Leeds' researchers, in collaboration with the Wolfson CO2 Laboratory in the School of Chemistry, are currently working on a new technology that will enable easier recycling of polyester by deploying carbon dioxide and separating dyes from the fibre.

The Circular Future Fund will donate a share of its one million pounds to the project at LITAC and support it for the year after the institute beat more than 240 projects. The brief for the competition was that the project had to circulate products and materials, eliminate waste and pollution, and regenerate nature.

Chris Rayner, professor of organic chemistry, said in a statement: "Sustainable dyeing and dyeing removal processes represent a crucial missing link in existing recycling infrastructure. This award from the Circular Future Fund will greatly help us in our mission to create a viable economic route for recycling polyester."
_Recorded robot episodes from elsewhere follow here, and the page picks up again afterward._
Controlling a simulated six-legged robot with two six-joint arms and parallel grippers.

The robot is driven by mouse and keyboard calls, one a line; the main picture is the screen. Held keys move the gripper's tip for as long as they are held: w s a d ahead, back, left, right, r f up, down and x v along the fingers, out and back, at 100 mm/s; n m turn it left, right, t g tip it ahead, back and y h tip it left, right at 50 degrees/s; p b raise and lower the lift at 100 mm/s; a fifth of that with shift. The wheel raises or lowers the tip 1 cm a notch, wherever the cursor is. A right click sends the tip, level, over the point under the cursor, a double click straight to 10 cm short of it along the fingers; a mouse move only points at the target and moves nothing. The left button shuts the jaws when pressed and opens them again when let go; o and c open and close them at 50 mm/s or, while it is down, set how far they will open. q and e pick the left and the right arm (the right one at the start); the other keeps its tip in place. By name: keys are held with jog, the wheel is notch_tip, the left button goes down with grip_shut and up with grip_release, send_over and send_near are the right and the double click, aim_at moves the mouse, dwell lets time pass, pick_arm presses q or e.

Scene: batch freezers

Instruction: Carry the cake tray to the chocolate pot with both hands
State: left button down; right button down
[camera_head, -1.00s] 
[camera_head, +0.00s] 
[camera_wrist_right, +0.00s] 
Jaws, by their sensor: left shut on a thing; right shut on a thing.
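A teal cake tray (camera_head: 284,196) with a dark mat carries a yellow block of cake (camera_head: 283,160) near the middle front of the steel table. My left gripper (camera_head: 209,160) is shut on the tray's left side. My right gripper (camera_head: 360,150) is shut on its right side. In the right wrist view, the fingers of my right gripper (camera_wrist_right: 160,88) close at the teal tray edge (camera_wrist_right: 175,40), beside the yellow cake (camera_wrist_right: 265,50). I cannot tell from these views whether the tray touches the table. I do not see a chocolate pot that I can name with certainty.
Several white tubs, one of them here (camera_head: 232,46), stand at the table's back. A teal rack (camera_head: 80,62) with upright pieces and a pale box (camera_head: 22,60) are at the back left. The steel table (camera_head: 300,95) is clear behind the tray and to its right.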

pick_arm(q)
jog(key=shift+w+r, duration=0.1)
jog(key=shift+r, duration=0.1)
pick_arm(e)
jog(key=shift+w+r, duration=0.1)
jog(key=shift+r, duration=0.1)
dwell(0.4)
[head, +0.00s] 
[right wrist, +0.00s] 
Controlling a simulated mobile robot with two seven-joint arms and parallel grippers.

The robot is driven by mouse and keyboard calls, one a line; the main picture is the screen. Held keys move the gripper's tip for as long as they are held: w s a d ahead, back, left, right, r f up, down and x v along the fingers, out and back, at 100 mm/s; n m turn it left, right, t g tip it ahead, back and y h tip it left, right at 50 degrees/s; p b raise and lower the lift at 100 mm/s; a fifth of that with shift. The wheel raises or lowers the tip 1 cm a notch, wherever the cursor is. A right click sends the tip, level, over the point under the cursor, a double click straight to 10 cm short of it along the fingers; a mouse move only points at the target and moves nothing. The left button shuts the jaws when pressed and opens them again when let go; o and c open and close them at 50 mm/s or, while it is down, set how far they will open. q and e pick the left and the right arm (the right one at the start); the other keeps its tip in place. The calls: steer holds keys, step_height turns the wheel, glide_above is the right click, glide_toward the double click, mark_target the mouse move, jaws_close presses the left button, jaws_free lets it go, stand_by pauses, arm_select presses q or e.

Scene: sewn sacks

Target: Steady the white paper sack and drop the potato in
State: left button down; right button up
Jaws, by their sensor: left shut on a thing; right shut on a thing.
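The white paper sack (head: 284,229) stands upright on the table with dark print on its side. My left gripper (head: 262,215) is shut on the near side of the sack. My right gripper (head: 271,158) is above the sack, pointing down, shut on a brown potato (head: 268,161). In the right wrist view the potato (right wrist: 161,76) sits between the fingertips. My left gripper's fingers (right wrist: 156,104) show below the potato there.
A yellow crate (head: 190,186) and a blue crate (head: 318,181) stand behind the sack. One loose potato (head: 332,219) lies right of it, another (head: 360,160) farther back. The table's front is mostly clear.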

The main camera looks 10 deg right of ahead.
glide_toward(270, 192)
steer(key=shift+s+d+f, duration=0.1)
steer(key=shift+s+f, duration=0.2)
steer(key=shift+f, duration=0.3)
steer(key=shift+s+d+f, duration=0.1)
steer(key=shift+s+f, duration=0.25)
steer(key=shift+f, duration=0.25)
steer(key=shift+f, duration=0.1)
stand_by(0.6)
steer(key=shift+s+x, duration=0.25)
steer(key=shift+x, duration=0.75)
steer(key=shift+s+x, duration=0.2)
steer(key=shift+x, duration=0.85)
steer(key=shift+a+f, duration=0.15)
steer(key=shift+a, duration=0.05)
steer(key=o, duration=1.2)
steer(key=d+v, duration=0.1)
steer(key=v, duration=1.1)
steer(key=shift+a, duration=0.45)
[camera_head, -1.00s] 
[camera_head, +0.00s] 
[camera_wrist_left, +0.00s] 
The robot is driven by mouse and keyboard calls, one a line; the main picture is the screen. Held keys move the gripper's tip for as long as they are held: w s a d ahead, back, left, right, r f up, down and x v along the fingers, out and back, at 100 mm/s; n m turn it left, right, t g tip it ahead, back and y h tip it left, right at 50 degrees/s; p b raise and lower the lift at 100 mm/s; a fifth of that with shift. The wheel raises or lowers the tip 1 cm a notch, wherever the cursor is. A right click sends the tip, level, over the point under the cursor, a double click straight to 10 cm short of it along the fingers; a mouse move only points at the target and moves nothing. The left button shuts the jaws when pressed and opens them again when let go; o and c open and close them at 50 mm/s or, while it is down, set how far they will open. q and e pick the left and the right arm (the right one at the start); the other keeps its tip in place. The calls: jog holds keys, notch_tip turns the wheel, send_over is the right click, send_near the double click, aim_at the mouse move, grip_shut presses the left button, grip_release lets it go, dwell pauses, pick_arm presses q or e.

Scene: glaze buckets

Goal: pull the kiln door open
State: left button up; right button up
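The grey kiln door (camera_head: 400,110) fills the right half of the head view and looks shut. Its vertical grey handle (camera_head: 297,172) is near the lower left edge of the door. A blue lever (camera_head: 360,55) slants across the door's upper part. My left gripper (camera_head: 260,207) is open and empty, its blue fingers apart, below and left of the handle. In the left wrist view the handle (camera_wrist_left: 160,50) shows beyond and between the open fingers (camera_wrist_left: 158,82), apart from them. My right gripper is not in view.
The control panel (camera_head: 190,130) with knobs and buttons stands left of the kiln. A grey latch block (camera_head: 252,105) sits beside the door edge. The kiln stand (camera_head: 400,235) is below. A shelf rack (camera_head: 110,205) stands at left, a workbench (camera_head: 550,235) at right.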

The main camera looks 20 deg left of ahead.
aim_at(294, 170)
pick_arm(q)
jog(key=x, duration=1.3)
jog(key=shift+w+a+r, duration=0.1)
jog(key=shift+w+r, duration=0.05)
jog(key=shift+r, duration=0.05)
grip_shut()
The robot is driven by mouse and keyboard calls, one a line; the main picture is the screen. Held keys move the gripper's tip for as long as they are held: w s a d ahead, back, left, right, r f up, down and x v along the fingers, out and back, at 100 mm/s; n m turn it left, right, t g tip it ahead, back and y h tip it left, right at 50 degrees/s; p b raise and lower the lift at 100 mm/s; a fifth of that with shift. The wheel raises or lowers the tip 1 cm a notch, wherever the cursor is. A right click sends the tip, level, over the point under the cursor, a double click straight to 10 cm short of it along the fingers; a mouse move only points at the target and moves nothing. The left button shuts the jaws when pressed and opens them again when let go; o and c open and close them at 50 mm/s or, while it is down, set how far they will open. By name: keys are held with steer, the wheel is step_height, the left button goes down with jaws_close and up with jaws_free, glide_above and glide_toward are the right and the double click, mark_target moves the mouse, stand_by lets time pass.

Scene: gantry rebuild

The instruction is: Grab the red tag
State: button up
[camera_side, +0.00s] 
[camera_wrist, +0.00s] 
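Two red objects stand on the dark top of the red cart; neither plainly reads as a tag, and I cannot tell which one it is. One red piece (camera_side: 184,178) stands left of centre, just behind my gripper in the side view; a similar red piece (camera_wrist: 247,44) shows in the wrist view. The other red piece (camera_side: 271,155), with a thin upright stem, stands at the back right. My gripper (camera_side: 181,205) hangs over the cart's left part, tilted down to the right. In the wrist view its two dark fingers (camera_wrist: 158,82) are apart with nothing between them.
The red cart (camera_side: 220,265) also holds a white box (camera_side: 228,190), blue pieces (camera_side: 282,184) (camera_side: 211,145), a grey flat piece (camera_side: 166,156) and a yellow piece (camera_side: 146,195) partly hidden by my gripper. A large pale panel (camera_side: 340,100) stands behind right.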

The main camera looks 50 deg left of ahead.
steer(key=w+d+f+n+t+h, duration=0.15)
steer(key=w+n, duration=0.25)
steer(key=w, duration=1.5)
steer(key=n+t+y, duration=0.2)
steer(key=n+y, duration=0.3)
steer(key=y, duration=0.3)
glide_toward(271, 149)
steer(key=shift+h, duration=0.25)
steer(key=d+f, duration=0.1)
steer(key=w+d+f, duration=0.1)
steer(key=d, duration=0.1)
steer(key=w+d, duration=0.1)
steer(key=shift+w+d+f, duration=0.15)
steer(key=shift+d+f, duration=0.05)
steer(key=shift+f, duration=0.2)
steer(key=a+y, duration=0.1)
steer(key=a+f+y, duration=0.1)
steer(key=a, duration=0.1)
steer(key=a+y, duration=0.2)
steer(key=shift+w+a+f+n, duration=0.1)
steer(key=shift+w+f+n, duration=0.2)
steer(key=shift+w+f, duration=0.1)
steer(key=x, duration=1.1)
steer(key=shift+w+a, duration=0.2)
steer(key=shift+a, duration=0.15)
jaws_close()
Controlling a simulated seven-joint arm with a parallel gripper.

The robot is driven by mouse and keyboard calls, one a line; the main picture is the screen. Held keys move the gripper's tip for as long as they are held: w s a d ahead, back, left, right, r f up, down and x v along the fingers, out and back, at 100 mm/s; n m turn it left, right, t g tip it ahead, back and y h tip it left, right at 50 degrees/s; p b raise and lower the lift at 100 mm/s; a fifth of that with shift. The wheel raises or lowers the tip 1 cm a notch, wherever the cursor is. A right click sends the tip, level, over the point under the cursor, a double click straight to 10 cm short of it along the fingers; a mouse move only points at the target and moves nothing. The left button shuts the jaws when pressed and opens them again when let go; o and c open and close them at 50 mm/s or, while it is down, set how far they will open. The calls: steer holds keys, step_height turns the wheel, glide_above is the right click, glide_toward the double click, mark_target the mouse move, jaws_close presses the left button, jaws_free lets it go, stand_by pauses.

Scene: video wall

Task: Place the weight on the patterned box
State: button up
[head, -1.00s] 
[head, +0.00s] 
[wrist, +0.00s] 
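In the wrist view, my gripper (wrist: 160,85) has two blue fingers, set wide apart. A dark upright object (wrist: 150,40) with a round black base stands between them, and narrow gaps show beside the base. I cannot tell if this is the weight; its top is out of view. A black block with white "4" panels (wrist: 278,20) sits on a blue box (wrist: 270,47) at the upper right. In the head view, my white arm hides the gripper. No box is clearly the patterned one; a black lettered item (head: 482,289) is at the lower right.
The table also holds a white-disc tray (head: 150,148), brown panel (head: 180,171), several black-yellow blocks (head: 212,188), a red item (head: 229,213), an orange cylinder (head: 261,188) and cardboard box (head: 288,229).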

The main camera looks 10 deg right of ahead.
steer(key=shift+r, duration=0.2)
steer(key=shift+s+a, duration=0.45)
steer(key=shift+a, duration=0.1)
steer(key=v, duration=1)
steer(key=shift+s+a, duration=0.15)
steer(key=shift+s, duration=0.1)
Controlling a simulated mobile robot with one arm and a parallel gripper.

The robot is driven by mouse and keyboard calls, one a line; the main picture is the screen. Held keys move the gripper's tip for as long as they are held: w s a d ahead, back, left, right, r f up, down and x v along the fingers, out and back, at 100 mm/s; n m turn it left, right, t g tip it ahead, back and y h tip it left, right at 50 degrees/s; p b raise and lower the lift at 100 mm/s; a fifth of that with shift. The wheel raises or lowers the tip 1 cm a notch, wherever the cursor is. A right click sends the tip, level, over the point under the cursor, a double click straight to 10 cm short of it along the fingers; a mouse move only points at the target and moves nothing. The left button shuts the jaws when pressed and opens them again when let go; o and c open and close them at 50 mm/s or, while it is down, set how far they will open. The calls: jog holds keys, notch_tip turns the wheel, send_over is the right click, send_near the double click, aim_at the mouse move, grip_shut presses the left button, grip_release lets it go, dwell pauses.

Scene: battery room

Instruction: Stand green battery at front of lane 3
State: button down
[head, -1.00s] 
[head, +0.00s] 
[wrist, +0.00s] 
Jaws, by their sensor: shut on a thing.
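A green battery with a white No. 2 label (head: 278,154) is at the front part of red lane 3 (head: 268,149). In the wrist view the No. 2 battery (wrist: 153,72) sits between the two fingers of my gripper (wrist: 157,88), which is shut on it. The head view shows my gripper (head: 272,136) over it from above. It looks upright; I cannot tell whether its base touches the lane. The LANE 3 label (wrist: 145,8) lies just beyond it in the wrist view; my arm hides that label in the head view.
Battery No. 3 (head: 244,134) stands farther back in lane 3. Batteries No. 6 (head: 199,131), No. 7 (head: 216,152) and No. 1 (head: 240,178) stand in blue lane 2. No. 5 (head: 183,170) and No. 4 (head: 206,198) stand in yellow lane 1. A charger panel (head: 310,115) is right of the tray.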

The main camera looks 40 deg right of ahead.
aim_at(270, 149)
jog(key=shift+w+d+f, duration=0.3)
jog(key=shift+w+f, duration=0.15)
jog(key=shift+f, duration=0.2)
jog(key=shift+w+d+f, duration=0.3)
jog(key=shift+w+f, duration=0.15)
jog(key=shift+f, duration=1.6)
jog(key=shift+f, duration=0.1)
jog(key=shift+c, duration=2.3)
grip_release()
Richard Blackburn, professor of sustainable materials in the School of Design, added: "Polyester is the global clothing industry's most consumed fibre, yet fibre-to-fibre recycling for the material is unfeasible because of the chemicals involved in the dyeing process.

"In order to meet the UN's Sustainable Development Goal of recycling 90 percent of PET plastic by 2030, chemical recycling – and specifically fibre-to-fibre recycling – is essential."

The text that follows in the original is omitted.